Written task:
Pictures stay out of the copy; set down each line of the listing below exactly.
★ ★ ★ ★ ★
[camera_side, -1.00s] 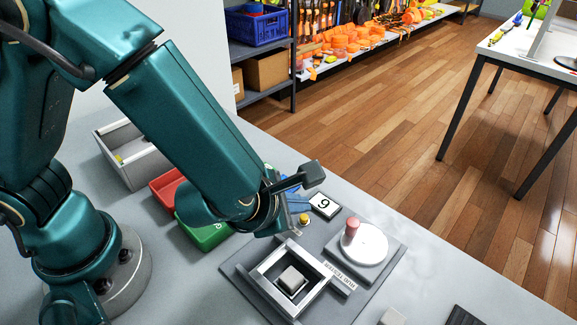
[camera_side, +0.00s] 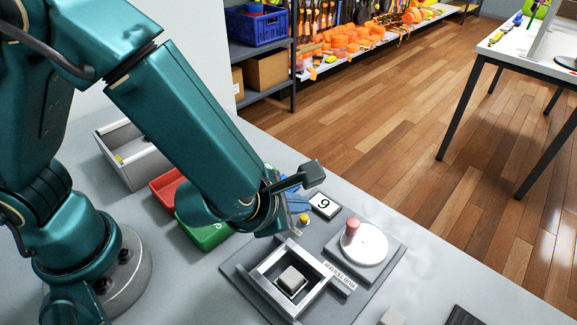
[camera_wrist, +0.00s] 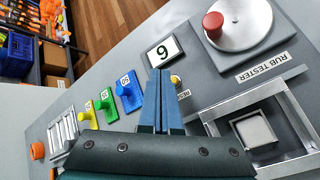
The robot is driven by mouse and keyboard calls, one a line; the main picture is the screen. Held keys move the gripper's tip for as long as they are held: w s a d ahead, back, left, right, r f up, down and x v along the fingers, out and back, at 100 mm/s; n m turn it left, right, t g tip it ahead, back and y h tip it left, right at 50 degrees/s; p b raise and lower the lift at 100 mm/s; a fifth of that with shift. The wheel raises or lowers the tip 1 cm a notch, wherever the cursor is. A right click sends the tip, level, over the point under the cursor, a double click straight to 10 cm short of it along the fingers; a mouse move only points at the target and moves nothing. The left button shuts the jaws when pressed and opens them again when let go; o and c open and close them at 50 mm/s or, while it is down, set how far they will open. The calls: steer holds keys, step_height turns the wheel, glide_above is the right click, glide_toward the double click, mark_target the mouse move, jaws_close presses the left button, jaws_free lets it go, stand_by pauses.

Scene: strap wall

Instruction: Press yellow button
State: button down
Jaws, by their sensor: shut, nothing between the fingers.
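The yellow button (camera_side: 304,218) is a small round knob on the grey bench beside the number display (camera_side: 325,205). In the wrist view the yellow button (camera_wrist: 176,80) shows just right of my gripper (camera_wrist: 161,73), by a partly covered label. My gripper's two fingers are pressed together with nothing between them. Whether the fingertips touch the bench or the button I cannot tell. In the side view the fingers are mostly hidden by my wrist.
The rub tester has a round white disc (camera_side: 370,246) with a red knob (camera_side: 350,231). A metal frame (camera_side: 265,285) surrounds a grey block (camera_side: 291,280). Red (camera_side: 168,188) and green (camera_side: 205,235) bins and a grey box (camera_side: 135,158) stand left. Several coloured pieces (camera_wrist: 128,92) show in the wrist view.

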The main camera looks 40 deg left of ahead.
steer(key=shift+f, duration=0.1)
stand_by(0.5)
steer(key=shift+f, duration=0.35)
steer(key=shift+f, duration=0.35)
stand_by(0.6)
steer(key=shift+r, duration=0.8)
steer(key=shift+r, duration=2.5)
★ ★ ★ ★ ★
Correct output:
[camera_side, -1.00s] 
[camera_side, +0.00s] 
[camera_wrist, +0.00s] 
The robot is driven by mouse and keyboard calls, one a line; the main picture is the screen. Held keys move the gripper's tip for as long as they are held: w s a d ahead, back, left, right, r f up, down and x v along the fingers, out and back, at 100 mm/s; n m turn it left, right, t g tip it ahead, back and y h tip it left, right at 50 degrees/s; p b raise and lower the lift at 100 mm/s; a fifth of that with shift. The wheel raises or lowers the tip 1 cm a notch, wherever the cursor is. A right click sends the tip, level, over the point under the cursor, a double click straight to 10 cm short of it along the fingers; a mouse move only points at the target and moves nothing. The left button shuts the jaws when pressed and opens them again when let go; o and c open and close them at 50 mm/s or, while it is down, set how far they will open. The calls: steer holds keys, step_height turns the wheel, glide_above is the right click, glide_toward the double click, mark_target the mouse move, jaws_close presses the left button, jaws_free lets it go, stand_by pauses.

Scene: strap wall

Instruction: Press yellow button
State: button down
Jaws, by their sensor: shut, nothing between the fingers.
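The yellow button (camera_side: 304,218) is a small round knob on the grey bench beside the number display (camera_side: 325,205). In the wrist view the yellow button (camera_wrist: 176,80) shows just right of my gripper (camera_wrist: 161,73), by a partly covered label. My gripper's two fingers are pressed together with nothing between them. Whether the fingertips touch the bench or the button I cannot tell. In the side view the fingers are mostly hidden by my wrist.
The rub tester has a round white disc (camera_side: 370,246) with a red knob (camera_side: 350,231). A metal frame (camera_side: 265,285) surrounds a grey block (camera_side: 291,280). Red (camera_side: 168,188) and green (camera_side: 205,235) bins and a grey box (camera_side: 135,158) stand left. Several coloured pieces (camera_wrist: 128,92) show in the wrist view.

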The main camera looks 40 deg left of ahead.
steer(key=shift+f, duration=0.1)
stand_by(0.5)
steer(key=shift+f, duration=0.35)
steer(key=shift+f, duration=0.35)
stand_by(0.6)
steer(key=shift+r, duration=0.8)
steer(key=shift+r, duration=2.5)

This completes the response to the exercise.